[Rows from a robot dataset]
--- begin ---

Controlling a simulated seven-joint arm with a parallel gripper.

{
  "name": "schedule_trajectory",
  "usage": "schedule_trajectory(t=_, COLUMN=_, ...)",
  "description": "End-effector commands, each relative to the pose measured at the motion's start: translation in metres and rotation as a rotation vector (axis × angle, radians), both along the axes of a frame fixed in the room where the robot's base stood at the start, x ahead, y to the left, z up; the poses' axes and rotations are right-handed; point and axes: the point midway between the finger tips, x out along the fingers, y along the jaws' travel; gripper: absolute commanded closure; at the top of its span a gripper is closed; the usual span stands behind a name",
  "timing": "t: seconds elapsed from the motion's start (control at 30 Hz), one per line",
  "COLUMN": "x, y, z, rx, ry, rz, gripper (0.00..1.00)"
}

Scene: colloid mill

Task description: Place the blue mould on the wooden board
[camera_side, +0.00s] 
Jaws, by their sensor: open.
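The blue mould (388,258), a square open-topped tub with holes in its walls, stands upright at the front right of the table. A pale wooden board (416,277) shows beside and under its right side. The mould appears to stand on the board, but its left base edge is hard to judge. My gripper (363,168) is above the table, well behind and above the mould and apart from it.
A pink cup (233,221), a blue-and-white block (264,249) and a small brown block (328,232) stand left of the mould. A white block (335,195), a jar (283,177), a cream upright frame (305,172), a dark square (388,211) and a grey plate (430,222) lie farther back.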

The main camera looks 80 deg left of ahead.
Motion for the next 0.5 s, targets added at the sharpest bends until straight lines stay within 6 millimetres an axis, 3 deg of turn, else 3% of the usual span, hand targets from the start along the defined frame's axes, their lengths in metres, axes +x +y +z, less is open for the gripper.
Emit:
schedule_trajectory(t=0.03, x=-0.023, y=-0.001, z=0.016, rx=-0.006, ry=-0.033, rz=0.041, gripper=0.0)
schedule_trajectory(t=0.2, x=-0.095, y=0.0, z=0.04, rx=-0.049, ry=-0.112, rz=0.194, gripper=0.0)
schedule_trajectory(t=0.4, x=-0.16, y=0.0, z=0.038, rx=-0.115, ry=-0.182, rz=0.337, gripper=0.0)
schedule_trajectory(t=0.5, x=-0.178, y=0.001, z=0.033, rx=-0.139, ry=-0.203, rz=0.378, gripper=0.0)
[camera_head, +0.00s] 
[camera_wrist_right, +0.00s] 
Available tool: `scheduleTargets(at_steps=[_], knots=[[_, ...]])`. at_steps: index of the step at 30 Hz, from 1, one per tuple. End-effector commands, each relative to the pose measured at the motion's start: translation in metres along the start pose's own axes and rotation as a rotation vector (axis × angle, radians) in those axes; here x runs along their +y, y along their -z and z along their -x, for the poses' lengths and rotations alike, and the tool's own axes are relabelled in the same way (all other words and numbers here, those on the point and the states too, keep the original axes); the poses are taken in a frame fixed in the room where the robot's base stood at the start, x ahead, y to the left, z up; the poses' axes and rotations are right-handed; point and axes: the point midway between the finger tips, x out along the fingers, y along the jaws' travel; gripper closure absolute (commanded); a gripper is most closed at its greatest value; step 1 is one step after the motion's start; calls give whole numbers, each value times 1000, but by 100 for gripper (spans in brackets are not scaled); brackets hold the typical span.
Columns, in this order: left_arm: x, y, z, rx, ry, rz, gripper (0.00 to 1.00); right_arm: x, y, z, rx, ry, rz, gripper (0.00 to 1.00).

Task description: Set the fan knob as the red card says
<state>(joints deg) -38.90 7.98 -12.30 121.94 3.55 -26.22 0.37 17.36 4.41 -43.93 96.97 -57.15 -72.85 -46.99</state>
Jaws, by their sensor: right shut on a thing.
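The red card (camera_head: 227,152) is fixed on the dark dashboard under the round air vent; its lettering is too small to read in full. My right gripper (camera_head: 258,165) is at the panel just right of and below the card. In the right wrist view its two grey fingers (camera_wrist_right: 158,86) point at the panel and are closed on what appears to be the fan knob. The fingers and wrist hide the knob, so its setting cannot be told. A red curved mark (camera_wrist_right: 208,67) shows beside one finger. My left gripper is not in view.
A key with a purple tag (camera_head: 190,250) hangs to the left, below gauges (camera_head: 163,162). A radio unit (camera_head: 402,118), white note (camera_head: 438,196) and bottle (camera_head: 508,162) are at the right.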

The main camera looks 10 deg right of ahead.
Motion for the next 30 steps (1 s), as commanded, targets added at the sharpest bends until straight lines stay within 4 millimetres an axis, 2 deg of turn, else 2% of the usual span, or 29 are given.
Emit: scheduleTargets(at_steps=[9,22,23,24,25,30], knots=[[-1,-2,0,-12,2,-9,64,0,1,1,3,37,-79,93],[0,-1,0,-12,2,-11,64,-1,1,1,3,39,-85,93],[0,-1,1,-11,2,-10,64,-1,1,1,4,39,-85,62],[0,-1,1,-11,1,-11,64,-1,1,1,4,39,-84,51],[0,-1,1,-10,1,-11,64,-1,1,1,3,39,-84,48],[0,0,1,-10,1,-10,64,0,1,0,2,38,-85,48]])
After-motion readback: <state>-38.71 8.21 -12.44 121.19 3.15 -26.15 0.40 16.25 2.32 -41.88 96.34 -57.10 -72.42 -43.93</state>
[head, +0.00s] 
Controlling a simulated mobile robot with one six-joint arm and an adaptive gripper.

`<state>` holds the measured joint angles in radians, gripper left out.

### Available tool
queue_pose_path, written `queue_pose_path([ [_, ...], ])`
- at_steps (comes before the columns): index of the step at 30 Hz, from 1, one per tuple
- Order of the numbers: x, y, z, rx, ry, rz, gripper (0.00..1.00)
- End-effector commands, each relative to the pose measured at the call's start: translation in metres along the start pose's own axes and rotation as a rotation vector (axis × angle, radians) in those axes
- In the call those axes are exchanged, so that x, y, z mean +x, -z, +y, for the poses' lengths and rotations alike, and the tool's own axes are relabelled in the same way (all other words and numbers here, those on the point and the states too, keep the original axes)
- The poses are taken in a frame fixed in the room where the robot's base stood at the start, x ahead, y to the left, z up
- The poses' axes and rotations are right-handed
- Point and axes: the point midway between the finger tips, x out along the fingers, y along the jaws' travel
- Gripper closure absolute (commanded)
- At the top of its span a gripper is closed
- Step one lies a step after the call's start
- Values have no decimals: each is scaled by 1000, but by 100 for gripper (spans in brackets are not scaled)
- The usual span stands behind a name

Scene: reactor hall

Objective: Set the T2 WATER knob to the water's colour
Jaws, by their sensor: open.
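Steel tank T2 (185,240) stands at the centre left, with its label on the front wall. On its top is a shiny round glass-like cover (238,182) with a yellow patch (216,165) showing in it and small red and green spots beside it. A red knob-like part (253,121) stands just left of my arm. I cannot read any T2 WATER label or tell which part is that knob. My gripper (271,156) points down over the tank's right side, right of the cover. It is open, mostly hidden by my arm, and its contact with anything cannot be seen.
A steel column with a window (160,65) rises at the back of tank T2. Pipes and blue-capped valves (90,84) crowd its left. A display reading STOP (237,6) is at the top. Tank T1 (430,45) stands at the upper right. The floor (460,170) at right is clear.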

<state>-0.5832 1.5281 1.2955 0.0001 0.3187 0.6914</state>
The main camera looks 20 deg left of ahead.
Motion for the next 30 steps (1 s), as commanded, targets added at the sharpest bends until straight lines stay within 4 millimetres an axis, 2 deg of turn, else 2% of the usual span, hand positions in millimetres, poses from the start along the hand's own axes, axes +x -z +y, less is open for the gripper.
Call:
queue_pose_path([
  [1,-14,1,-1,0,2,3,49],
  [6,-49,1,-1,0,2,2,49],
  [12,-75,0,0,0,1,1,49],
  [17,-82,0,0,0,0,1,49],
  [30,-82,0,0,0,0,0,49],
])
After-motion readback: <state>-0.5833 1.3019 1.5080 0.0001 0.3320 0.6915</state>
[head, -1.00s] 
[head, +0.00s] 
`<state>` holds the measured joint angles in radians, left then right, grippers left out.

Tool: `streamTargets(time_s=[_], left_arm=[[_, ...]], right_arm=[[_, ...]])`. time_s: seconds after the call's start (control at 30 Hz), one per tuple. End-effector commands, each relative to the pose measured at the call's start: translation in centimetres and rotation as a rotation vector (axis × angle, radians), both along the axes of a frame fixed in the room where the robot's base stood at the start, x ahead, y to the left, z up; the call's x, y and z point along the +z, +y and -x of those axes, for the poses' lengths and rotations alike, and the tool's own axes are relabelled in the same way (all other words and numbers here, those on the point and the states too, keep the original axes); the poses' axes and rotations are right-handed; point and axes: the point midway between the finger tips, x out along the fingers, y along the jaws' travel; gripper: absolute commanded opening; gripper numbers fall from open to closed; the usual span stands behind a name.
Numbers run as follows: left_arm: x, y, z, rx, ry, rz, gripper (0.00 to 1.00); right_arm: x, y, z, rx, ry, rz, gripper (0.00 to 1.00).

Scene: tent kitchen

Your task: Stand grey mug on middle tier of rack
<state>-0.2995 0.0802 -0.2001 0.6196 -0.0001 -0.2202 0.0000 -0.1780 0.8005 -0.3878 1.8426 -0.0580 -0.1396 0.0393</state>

--- end ---

REQUEST | Copy exactly the lines from the line with "[camera_wrist_right, +0.00s]" up to and including the line with "the typical span.", and no other lines.

RESULT OF THIS TASK |
[camera_wrist_right, +0.00s] 
Available tool: `scheduleTargets(at_steps=[_], knots=[[_, ...]])`. at_steps: index of the step at 30 Hz, from 1, one per tuple. End-effector commands, each relative to the pose measured at the motion's start: translation in metres along the start pose's own axes and rotation as a rotation vector (axis × angle, radians) in those axes; here x runs along their +y, y along their -z and z along their -x, for the poses' lengths and rotations alike, and the tool's own axes are relabelled in the same way (all other words and numbers here, those on the point and the states too, keep the original axes); the poses are taken in a frame fixed in the room where the robot's base stood at the start, x ahead, y to the left, z up; the poses' axes and rotations are right-handed; point and axes: the point midway between the finger tips, x out along the fingers, y along the jaws' travel; gripper closure absolute (commanded); a gripper is most closed at its greatest value; step 1 is one step after the motion's start; calls give whole numbers, each value times 1000, but by 100 for gripper (spans in brackets are not scaled); brackets hold the typical span.

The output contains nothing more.